Check each line of the listing for the word "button" and give only the number of lines that have it.

**Data**.
-- Start --

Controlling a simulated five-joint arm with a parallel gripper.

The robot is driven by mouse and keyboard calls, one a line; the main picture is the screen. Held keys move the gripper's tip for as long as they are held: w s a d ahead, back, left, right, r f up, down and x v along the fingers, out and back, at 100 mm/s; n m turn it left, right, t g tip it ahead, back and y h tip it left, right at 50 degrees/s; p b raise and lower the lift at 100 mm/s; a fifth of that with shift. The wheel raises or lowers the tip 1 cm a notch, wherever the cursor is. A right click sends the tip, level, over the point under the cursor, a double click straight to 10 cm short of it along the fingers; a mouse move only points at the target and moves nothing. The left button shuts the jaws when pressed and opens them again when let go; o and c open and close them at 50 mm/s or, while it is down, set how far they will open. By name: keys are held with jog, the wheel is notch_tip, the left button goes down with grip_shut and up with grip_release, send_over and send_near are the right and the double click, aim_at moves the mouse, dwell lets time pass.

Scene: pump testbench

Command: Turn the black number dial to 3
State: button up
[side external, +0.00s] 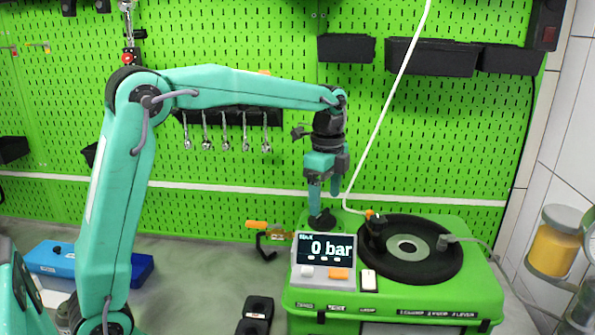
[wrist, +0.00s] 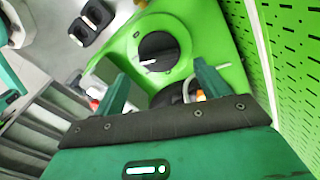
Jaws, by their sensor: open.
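The black number dial (wrist: 165,43) is round and sits in a green surround in the wrist view. A short white mark on it points left in that picture. No numbers are legible around it. In the side external view the black dial (side external: 322,221) is on the back left of the green testbench (side external: 400,300). My gripper (side external: 326,203) points down just above it. In the wrist view my gripper (wrist: 161,70) is open, with the dial showing beyond and between its fingers. I cannot tell whether a fingertip touches the dial.
A display (side external: 326,248) reading "0 bar" stands in front of the dial. A large black disc (side external: 435,262) with a hose lies to the right. A white hose (side external: 385,110) rises behind. The green pegboard (side external: 230,60) backs the bench. A black object (side external: 257,308) lies front left.

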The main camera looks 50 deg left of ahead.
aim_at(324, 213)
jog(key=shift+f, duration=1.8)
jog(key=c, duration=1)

-- End --

**Solution to this task**.
2